What the curly haired beauty in front of me couldn’t have known is that each yoga community and every class becomes a Sangha—even as people come and go—and has an energy of its own. That Wednesday group, whose numbers included any number of women living with multiple joint-replacements, loved headstand. So it was inevitable that the pose would arise in our rotation. The woman, I’ll call her Shakti, after the female principle of divine energy and power, would smile contentedly and settle back, taking whatever alternate pose I offered in lieu of standing on her head or even working on headstand prep. Chairs set up against the wall offered yoginis who didn’t want to take weight on their heads the opportunity to invert in “headless” headstand.

One day I noticed her watching the line of women using the chairs. I invited her to try and her community quickly chorused, “Come on over, Shakti.” “It’s easy.” “You’ll love it.” “But,” I assured her, remembering the ferocity with which she had declared she wouldn’t invert, “no pressure.” Sometimes you can see someone considering the possibilities, the thoughts playing in the air over their heads—this was one of those moments and the whole room went still as Shakti considered her options. She stood, a tiny powerhouse, “Okay? Maybe I’ll try it.”

Those waiting to use the chairs cleared a path and Shakti walked over. I showed her where to put her hands, adjusted the chairs closer to fit her, and invited her to settle her shoulders onto the blankets cushioning the chairs. That’s really the scariest part of the pose because the first time out it feels a little like you’re putting your neck in a guillotine (headless headstand is a perfect Halloween pose). “Which leg feels like it wants to go up first?”

Shakti lifted her leg and I positioned myself to guide that leg to the wall. “When you’re ready, push into your hands and give a little kick.”

She backed off, lifting her head and looking at me, nervous. “It’s okay. If not today, another time.” Again, I could see her considering the matter. Then she fitted her head back into the space between the chairs and started to swing her leg. Before either of us knew what happened, she kicked up and stuck a beautifully aligned headless headstand. The burst of cheer on her face was met with applause from the watching crowd. As so often happens, the surprise of it all brought her down sooner and more quickly than she intended. To my delight, she lifted right back up. “This. Is. Amazing.”

It wasn’t long before Shakti put weight on her head in headstand prep, stood fully in the pose against the wall, and then asked me how to balance in the middle of the room. She became one of the regulars who requested headstand in class, and she practiced it on her own at home. We often joked about the first thing she had ever said to me as her headstand practice evolved.

A short time later she walked in on a Wednesday morning with the bittersweet news that she was moving back east. “At least you’re taking your headstand with you!” I hugged her hard.

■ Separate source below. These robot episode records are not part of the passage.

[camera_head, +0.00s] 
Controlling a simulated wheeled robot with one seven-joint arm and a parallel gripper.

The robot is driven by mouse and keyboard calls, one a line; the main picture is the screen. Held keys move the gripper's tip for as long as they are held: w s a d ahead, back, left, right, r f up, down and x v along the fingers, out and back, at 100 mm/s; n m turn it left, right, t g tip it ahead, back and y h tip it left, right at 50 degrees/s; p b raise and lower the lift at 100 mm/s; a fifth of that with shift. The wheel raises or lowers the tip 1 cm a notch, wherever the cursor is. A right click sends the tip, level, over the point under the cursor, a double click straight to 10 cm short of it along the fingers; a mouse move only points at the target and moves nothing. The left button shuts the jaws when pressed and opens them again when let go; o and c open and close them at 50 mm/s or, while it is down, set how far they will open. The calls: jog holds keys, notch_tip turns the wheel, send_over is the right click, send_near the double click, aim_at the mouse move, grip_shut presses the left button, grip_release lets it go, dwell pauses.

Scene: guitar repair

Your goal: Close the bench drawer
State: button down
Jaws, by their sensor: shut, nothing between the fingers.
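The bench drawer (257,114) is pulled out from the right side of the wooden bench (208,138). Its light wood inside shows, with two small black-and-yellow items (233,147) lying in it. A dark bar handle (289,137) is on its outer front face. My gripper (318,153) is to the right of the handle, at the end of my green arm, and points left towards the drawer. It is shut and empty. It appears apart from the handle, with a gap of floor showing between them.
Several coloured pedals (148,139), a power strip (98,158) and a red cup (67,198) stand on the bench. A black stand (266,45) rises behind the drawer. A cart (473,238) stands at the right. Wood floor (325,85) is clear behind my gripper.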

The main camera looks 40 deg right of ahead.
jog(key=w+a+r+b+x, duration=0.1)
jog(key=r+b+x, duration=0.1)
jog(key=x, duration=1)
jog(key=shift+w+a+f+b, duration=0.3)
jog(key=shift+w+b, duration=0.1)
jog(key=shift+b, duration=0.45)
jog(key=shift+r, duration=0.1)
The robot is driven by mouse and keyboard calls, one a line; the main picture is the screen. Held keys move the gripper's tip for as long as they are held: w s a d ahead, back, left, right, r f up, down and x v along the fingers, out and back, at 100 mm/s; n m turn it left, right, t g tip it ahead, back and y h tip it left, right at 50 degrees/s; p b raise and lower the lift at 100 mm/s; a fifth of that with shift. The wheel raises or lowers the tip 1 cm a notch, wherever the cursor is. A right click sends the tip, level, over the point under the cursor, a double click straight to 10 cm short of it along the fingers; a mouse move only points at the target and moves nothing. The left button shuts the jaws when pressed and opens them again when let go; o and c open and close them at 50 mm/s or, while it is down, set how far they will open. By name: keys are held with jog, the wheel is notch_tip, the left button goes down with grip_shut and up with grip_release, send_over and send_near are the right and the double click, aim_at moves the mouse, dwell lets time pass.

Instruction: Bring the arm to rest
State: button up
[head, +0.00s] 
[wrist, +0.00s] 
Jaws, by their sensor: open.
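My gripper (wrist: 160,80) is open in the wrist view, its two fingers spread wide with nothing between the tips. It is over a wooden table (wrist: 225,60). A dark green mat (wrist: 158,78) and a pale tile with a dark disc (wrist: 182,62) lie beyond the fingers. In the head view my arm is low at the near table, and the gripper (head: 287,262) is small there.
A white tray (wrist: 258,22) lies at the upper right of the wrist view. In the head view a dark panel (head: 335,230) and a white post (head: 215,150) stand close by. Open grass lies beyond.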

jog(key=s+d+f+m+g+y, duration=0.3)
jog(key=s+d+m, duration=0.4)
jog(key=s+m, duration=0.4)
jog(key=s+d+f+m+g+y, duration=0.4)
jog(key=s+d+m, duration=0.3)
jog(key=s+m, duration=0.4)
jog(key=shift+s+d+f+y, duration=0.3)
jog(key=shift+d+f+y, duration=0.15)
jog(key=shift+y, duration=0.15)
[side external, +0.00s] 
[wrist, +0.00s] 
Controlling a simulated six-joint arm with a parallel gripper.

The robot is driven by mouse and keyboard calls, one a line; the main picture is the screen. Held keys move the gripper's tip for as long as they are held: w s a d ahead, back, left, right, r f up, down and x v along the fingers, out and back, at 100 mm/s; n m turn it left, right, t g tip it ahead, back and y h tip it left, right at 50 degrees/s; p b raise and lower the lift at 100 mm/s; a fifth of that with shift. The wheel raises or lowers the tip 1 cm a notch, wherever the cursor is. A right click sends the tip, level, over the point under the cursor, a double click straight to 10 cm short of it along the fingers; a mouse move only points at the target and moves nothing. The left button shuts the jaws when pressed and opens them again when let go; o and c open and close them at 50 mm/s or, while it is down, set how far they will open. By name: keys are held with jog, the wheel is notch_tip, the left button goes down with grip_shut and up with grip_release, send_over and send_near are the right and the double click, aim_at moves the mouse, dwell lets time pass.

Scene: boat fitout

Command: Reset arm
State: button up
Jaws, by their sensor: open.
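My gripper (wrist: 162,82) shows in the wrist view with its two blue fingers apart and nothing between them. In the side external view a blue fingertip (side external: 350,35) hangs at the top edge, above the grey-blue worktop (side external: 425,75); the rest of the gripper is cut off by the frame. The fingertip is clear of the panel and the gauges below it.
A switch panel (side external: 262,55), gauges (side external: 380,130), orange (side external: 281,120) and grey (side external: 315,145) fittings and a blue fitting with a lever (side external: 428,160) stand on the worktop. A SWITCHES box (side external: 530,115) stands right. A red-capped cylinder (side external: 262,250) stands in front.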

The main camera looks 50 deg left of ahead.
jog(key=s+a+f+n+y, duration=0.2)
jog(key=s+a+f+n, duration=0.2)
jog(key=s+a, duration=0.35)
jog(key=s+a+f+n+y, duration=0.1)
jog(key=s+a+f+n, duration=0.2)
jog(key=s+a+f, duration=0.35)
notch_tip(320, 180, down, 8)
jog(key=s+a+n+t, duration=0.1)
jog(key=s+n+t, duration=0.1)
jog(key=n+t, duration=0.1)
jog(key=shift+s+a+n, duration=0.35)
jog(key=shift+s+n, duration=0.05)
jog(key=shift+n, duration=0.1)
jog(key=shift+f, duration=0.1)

“You’ll always be the one who taught me to stand on my head when I didn’t want to.”

“You did that yourself,” I told her, not for the first time.

“I couldn’t have done it without you,” she said simply.

I roll back onto my back, once again considering the ceiling of my mother’s room. The summer I was ten, a young woman taught riding on our farm and we were up and on horseback each morning before the heat of the day. At the end of the season, we held an exhibition for our parents and my mother awarded us trophies, a statue of a horse with a plaque showing our names and the phrase, “Riding According to Susie Farrell.” Maybe it’s only now that I begin to understand that phrase. Yoga isn’t mine, but the way I share the practice is. If I could, I might give Shakti a trophy of herself in headstand according to Robin Bourjaily. This is how I might best define the oral tradition of teaching the practice that I love.IMG_7912

So many memories of horses and riders on our farm seem to be swirling through the air around my mother and me. I know my yoga life is an oddity to her, in spite of her insistence I go out the door to practice when my peeps were really little, but maybe the comparison to riding has helped her align her passion just a little more closely with mine. I stretch, shifting my attention back to the sky outside her window. “You know,” I tell her, “I think it’s probably really good for me to come lie on your bed for an hour every day. It’s relaxing.” This sentiment is mirrored by my dear friend who comes to visit often, leaving behind her burgeoning real estate practice to spend a little time chatting pleasantly. In finding this space, a place where Mom’s care requirements have shifted to the people who work in the facility, I have received an incomparable gift—these are precious moments where we are simply together, mother and daughter.

May this March full moon find you getting ready to welcome spring, in spite of the cold and snow. Thank you for the journey, Rxo

Feet First

Whose footprints are those?

In December 1983 I bought a pair of high heels in a tiny alcove of a store on Wisconsin Avenue, the Georgetown shopping district steps from my university. I was a freshman, out selecting Christmas gifts with money I had earned in my work-study job driving a bus to take home to my family. The shoes, grey and navy blue, incidentally my school colors, were not leather—I couldn’t afford leather—but they were the highest heels I had ever owned. I paired them with a grey wool skirt, a cream silk shirt, stockings, my dark blue wool dress coat, the cashmere muffler I swiped from my father, and mirrored aviator sunglasses—it was the eighties after all.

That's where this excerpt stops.